Sin embargo, para que todo ello suceda la principal necesidad del ser humano es alimentarse. Y el agricultor, término que ha desbancado por completo al a mi juicio más amplio de campesino, hay que concederle la dignidad de poder hacerlo, suministrarnos el producto de su esfuerzo y poder vivir de ello. 
Es obvio que, gracias a los avances tecnológicos, no hacen falta tantos brazos como antaño para extraer los frutos de la tierra, pero la fijación de la población difícilmente se hará sin el concurso de los que quieran vivir y desarrollarse en el campo. 

Sobre todo, hacerlo como campesinos, cuyo principal cometido sea el de cuidarlo en vez de ocuparse del ingente papeleo, aunque sea electrónico, que le impone el ejército de funcionarios de tantas administraciones, cuyo enorme peso sobre el mismo individuo-contribuyente es capaz de aplastar las mejores intenciones. 
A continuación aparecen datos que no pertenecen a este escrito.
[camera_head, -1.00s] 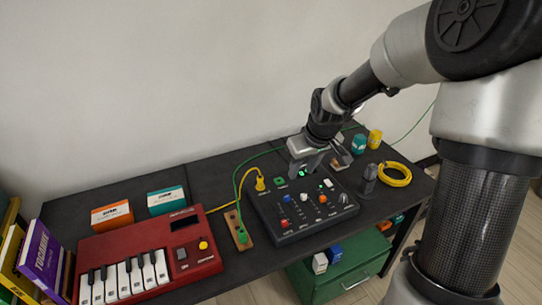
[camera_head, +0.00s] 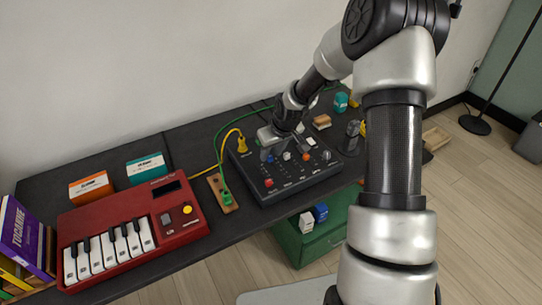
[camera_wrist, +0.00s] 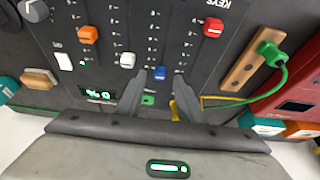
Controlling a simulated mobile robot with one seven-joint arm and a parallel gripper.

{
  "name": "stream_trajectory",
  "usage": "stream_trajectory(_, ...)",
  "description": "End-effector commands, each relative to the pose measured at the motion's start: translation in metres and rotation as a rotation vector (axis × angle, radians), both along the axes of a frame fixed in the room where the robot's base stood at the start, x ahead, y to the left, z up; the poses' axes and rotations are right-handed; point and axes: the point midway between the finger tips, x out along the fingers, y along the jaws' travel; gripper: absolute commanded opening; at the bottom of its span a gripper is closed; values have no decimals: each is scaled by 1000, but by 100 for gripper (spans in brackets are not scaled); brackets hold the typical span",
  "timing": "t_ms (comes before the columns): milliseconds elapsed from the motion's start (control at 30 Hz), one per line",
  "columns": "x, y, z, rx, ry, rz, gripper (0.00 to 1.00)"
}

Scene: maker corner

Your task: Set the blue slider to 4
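The dark control panel (camera_head: 300,185) lies on the table with several coloured slider caps. The blue slider cap (camera_wrist: 160,73) is at the end of its slot nearest my gripper in the wrist view; it also shows in the head view (camera_head: 270,158). My gripper (camera_wrist: 160,76) is over the panel, its fingertips on either side of the blue cap with narrow gaps showing. I cannot tell whether either finger touches it. The scale numbers beside the slot are too small to read surely. My gripper also shows in the head view (camera_head: 273,146).
White (camera_wrist: 127,60), orange (camera_wrist: 88,34) and red (camera_wrist: 213,27) caps sit close by on the panel. A green plug (camera_wrist: 270,52) stands in a wooden block beside it. A red keyboard (camera_head: 130,235) is to the left in the head view. A green drawer unit (camera_head: 310,240) is below.

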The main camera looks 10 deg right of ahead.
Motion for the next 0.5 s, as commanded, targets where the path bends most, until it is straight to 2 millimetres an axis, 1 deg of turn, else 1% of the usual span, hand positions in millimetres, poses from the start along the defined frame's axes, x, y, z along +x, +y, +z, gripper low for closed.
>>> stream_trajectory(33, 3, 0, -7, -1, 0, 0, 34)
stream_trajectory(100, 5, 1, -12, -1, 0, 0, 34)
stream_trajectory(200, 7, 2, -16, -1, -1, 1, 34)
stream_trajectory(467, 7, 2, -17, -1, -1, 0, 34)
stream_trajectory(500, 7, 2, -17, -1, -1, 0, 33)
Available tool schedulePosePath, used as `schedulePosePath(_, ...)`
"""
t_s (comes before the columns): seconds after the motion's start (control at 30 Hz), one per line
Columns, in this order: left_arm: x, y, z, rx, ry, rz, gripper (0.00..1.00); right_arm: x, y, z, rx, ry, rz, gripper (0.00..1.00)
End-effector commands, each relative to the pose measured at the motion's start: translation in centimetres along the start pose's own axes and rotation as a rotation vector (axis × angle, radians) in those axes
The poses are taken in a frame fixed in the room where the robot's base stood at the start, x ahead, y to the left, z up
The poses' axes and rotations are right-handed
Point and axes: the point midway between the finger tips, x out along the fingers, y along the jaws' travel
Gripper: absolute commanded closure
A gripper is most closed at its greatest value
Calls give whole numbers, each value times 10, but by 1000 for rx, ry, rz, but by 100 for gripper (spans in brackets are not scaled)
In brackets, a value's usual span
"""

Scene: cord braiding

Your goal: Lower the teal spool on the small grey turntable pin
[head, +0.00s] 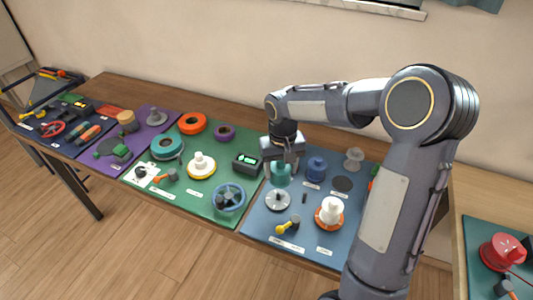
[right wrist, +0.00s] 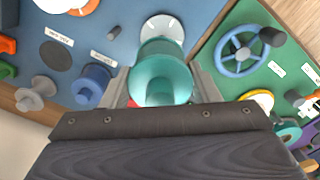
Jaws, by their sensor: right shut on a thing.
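The teal spool (head: 281,176) is held upright between the fingers of my right gripper (head: 283,167). It also shows large in the right wrist view (right wrist: 161,78), between the two fingers. The small grey turntable (head: 278,201) lies on the blue mat just below the spool in the head view. In the right wrist view the turntable (right wrist: 163,25) shows past the spool's far end, partly covered by it. The spool appears apart from the turntable, above it. The pin is hard to make out. My left gripper is not in view.
On the blue mat (head: 256,222), a blue spool (head: 316,169) stands close right of the gripper. A white spool on an orange base (head: 331,212) and a yellow-handled tool (head: 289,225) are in front. A blue handwheel (head: 229,197) is left on the green mat.

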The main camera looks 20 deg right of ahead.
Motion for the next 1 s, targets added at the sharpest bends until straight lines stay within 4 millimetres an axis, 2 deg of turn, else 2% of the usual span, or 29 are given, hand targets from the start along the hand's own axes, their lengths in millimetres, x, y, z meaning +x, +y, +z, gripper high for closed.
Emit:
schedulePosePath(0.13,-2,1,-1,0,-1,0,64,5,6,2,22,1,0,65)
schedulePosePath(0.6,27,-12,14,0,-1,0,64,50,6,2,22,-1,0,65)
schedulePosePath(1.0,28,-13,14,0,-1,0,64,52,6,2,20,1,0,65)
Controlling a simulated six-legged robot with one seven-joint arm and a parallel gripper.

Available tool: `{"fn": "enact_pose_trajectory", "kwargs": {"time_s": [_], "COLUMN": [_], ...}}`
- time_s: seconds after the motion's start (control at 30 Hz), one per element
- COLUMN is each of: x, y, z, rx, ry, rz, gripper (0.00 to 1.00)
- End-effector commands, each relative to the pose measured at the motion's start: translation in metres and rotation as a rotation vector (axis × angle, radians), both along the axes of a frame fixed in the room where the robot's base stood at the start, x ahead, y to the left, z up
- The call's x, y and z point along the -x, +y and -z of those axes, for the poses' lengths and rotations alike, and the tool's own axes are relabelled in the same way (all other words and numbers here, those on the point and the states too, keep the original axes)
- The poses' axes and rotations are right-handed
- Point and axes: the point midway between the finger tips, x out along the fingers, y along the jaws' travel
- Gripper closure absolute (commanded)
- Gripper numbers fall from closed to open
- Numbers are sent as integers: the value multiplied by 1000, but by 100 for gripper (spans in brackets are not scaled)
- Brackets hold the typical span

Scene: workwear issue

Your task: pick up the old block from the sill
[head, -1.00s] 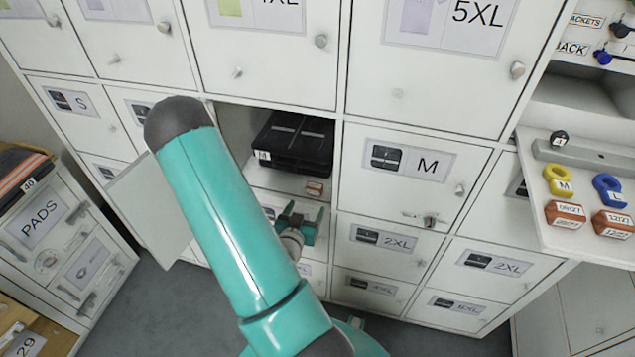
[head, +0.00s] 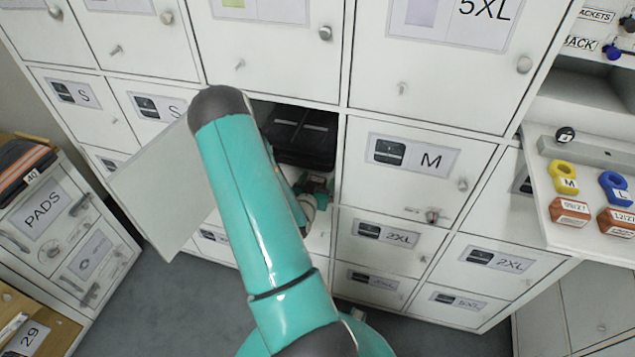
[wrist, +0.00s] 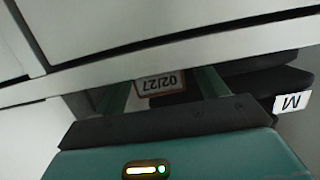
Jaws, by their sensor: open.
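The old block, a small reddish-brown block with a white label reading 02/27 (wrist: 160,85), shows upside down in the wrist view. It lies at the front of the open locker compartment, on the sill (head: 318,240). My gripper (wrist: 163,93) is open, with one teal finger on each side of the block in that view. I cannot tell whether a finger touches it. In the head view my gripper (head: 314,184) is inside the compartment mouth, partly behind my arm, and the block cannot be made out clearly there.
The open locker door (head: 155,195) stands out at left. Shut lockers surround the opening. At right a shelf (head: 560,236) holds orange-brown blocks (head: 570,211) and yellow and blue tags (head: 563,176).

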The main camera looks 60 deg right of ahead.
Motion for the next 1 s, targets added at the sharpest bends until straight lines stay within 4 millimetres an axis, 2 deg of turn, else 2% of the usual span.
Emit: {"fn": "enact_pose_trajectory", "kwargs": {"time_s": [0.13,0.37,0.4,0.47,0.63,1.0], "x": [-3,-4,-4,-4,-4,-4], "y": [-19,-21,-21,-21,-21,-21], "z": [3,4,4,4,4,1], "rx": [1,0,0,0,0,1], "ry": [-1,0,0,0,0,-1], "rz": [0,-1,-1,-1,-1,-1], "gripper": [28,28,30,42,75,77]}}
Y, en fin, como en todo conflicto que estalla, son frecuentes las peleas entre los mismos que sufren sus consecuencias. Es lamentable por ello contemplar que los agricultores franceses culpabilicen a sus homólogos españoles e italianos de sus problemas; que los polacos y húngaros se pongan enfrente de sus colegas ucranianos, o que los españoles hagan lo propio con los agricultores marroquíes. 

La verdadera solidaridad quizá se encuentre en ayudar a considerar que el campo, la tierra, es cosa de todos, y no circunscrita a nuestra mera porción local, regional o nacional.